Eve geldikten belirli bir süre sonra hamile kalması da genel konunun oluşmasını sağlıyor, hele hele ikizlerinin olduğunu öğrenmesi dahası bu ikizlerin babalarının farklı kişiler olduğunun ortaya çıkması işleri bir hayli çıkmaza sokuyor.

Violet Harmon (Taissa Farmiga)
Sorunlu ailenin zeki, çalışkan, okuyan, dinleyen kızı. Ailesinin aldığı kararları sonuna kadar eleştirmesini biliyor, onları sevse de lafını esirgemekten çekinmiyor. Taşındığı yeni yerde yeni okulunda sorunlar yaşasa da çok da uyumsuz bir çocuk değil. Ona en yakın kişi Tate, dizinin bir süre sonra önemli karakterlerinden biri oluveriyor. Hayat hikayesi ve evde geçen sürede başına gelenler ise gerçekten çarpıcı. Sonlara doğru yaşananlar ise ağzı açık bırakacak nitelikte. Bunun yanında sürekli kavga eden yabancı ailelerin ebeveynini takmayan küçük kızı diyebiliriz kendisi için. Tabii duygusal yönü biraz daha fazla olanlardan. Bu kız Camus okuyor, Morrissey dinliyor.

Constance Langdon (Jessica Lange)
Dizinin en önemli karakteri diyebiliriz onun için. Hem oyunculuk açısından hem de karakterinin önemi yönünden. Harmon ailesinin komşusu, toplamda dört çocuk sahibi, yılların eskitemediği bir kadın. Beyazperdede boy gösteririm sevdasıyla yuvasından ayrılan bir kuş. Ardından hayatın hiç de o kadar kolay geçemeyeceğini anlamış kendisi. Zekilikte üstüne tanımıyoruz. Olaylara bakış açısı ve davranışları hem rahatsız edici hem de olması gerektiği gibi. Harmon ailesinin satın aldığı evin eski sahibi. O evde yaşarken kocasının evin hizmetçisi Moira ile olan münasebetinden dolayı hem kocasını hem de Moira’yı öldürüyor. Moira’yı evin bahçesine gömerken kocasının cesedini dahi o kadının yanına gömmek istemiyor ve kıyma makinesinde çektiği kocasını köpeklere yediriyor. Evden taşındıktan sonra evin yeni sahibi Larry ile ilişki yaşıyor, uzun yıllar sonra ise Travis ile yatağa giriyor. Özünde iyi bir anne olmasına rağmen çocuklarının özürlerini görmezden gelmiyor, onlara bunu söylerken bazen çocuklarının incinebileceğini düşünmüyor, ardından her ne kadar pişmanlık duysa da artık biraz geç kalmış oluyor.
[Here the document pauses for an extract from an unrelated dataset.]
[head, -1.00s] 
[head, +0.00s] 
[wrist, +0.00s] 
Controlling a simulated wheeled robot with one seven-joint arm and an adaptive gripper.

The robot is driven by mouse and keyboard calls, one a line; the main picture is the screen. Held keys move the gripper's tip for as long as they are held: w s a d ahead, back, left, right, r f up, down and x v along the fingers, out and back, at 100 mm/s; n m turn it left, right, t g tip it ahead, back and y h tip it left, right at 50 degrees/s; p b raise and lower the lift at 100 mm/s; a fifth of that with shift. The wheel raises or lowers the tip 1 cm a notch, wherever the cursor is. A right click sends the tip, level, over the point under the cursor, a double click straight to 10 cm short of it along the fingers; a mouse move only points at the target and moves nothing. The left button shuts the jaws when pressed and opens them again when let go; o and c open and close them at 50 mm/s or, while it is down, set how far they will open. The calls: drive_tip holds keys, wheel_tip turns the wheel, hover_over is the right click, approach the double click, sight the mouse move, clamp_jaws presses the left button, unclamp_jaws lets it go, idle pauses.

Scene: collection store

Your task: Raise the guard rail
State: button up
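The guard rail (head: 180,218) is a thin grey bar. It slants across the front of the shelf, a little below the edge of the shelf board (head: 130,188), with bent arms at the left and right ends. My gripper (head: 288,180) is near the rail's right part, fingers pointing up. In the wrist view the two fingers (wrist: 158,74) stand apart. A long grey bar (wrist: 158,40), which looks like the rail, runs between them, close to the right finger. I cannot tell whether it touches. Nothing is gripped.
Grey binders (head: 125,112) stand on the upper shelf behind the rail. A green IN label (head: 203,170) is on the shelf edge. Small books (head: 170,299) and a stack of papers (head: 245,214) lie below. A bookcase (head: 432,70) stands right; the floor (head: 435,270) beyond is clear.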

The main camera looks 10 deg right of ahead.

Larry Harvey (Denis O’Hare)
Constance’a olan aşkından dolayı iki çocuğu ve karısından vazgeçen bir adam. Üstelik ailesini evden çıkmaları için zorluyor. Garip bir şekilde Harmon ailesi eve taşındıktan bir süre sonra Ben’i takip ederken diziye dahil oluyor. İlkten asıl amacı anlaşılamasa da dizi boyunca yüzünün yanma hikayesi şekil değiştirerek son halini alıyor. Dizideki gizemli karakterlerden yalnızca biri. Hayat hikayesi de en az dizideki diğer karakterlerinki kadar ilgi çekici. İlk başlarda kendisini karısı ve iki çocuğunu yakan adam olarak tanıtsa da bir süre sonra bu evden çıkmalarını istediğinde karısının kendisini ve iki çocuğunu ateşe verdikten sonra onları kurtarırken olduğu yönüne kayıyor, bununla da kalmayıp çok sonraları aslında ortada bir kurtarma olayı değil de kasti olarak planlanmış bir saldırı olduğu anlaşılıyor. Her bir hikayede farklı boyutlara taşınan olay süregeldikçe daha da içinden çıkılmaz bir hal alıyor, tabii bu merakın giderek artmasıyla meydana geliyor. Bunun yanında evin neredeyse tüm pis işlerini kendisi üstleniyor. Constance’a hala aşık, ailesine ise borçlu.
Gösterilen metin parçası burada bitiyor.